→ **Written task**: Extract the listing below in full, unchanged.

→ **Data records**:

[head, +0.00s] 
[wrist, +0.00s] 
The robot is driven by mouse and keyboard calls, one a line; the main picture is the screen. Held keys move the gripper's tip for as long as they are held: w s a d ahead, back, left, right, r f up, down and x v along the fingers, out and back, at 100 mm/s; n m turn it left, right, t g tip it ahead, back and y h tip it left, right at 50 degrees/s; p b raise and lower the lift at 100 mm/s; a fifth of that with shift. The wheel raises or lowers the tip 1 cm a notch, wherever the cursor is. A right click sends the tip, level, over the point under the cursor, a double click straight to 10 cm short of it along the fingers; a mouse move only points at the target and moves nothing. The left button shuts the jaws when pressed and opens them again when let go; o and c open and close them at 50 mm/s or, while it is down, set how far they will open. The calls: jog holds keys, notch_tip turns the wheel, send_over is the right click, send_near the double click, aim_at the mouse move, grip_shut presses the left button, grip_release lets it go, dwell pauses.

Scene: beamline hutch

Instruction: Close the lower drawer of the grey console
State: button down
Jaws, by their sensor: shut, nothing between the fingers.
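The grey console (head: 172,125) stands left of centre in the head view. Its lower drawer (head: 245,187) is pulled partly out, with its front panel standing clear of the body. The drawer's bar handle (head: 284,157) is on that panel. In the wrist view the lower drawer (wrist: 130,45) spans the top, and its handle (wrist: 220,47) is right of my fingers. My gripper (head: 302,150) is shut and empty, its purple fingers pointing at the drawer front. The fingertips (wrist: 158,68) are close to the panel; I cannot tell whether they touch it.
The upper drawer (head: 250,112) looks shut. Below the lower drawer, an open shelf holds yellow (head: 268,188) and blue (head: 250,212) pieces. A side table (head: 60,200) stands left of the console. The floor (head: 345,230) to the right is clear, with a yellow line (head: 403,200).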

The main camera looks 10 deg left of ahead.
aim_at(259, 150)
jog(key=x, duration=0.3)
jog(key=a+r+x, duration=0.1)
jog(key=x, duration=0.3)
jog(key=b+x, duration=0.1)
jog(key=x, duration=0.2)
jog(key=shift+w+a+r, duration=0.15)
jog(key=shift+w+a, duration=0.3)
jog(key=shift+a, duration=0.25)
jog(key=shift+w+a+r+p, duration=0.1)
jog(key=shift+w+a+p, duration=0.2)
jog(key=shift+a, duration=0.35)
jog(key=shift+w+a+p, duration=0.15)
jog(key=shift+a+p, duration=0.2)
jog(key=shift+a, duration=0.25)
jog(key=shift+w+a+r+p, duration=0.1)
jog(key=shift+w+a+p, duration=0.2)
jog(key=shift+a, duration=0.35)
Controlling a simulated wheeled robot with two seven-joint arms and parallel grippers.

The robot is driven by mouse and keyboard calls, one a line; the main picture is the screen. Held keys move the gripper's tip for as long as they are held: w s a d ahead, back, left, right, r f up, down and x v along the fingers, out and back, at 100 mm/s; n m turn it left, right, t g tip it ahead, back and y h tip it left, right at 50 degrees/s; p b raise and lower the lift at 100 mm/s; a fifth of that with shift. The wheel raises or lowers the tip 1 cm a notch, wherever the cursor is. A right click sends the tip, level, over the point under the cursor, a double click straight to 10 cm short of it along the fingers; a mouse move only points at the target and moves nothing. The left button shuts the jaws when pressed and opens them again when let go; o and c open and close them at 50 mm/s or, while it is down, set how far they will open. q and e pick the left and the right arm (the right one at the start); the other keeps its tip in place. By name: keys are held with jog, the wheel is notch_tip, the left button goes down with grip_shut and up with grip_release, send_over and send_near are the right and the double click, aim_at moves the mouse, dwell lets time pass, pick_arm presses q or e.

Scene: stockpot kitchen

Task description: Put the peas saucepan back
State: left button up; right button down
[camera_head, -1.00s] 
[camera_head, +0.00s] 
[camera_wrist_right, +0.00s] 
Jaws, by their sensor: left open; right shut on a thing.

→ **Complete response**:
[head, +0.00s] 
[wrist, +0.00s] 
The robot is driven by mouse and keyboard calls, one a line; the main picture is the screen. Held keys move the gripper's tip for as long as they are held: w s a d ahead, back, left, right, r f up, down and x v along the fingers, out and back, at 100 mm/s; n m turn it left, right, t g tip it ahead, back and y h tip it left, right at 50 degrees/s; p b raise and lower the lift at 100 mm/s; a fifth of that with shift. The wheel raises or lowers the tip 1 cm a notch, wherever the cursor is. A right click sends the tip, level, over the point under the cursor, a double click straight to 10 cm short of it along the fingers; a mouse move only points at the target and moves nothing. The left button shuts the jaws when pressed and opens them again when let go; o and c open and close them at 50 mm/s or, while it is down, set how far they will open. The calls: jog holds keys, notch_tip turns the wheel, send_over is the right click, send_near the double click, aim_at the mouse move, grip_shut presses the left button, grip_release lets it go, dwell pauses.

Scene: beamline hutch

Instruction: Close the lower drawer of the grey console
State: button down
Jaws, by their sensor: shut, nothing between the fingers.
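The grey console (head: 172,125) stands left of centre in the head view. Its lower drawer (head: 245,187) is pulled partly out, with its front panel standing clear of the body. The drawer's bar handle (head: 284,157) is on that panel. In the wrist view the lower drawer (wrist: 130,45) spans the top, and its handle (wrist: 220,47) is right of my fingers. My gripper (head: 302,150) is shut and empty, its purple fingers pointing at the drawer front. The fingertips (wrist: 158,68) are close to the panel; I cannot tell whether they touch it.
The upper drawer (head: 250,112) looks shut. Below the lower drawer, an open shelf holds yellow (head: 268,188) and blue (head: 250,212) pieces. A side table (head: 60,200) stands left of the console. The floor (head: 345,230) to the right is clear, with a yellow line (head: 403,200).

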The main camera looks 10 deg left of ahead.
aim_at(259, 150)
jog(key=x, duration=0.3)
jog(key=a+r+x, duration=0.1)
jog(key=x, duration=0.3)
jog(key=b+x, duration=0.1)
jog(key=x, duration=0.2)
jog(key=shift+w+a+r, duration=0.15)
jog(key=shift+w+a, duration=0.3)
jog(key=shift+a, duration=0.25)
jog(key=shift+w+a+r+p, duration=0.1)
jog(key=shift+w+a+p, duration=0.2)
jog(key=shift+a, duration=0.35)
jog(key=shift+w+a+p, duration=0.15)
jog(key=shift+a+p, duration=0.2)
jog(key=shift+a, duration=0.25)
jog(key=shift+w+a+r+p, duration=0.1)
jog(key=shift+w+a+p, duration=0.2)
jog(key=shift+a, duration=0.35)
Controlling a simulated wheeled robot with two seven-joint arms and parallel grippers.

The robot is driven by mouse and keyboard calls, one a line; the main picture is the screen. Held keys move the gripper's tip for as long as they are held: w s a d ahead, back, left, right, r f up, down and x v along the fingers, out and back, at 100 mm/s; n m turn it left, right, t g tip it ahead, back and y h tip it left, right at 50 degrees/s; p b raise and lower the lift at 100 mm/s; a fifth of that with shift. The wheel raises or lowers the tip 1 cm a notch, wherever the cursor is. A right click sends the tip, level, over the point under the cursor, a double click straight to 10 cm short of it along the fingers; a mouse move only points at the target and moves nothing. The left button shuts the jaws when pressed and opens them again when let go; o and c open and close them at 50 mm/s or, while it is down, set how far they will open. q and e pick the left and the right arm (the right one at the start); the other keeps its tip in place. By name: keys are held with jog, the wheel is notch_tip, the left button goes down with grip_shut and up with grip_release, send_over and send_near are the right and the double click, aim_at moves the mouse, dwell lets time pass, pick_arm presses q or e.

Scene: stockpot kitchen

Task description: Put the peas saucepan back
State: left button up; right button down
[camera_head, -1.00s] 
[camera_head, +0.00s] 
[camera_wrist_right, +0.00s] 
Jaws, by their sensor: left open; right shut on a thing.

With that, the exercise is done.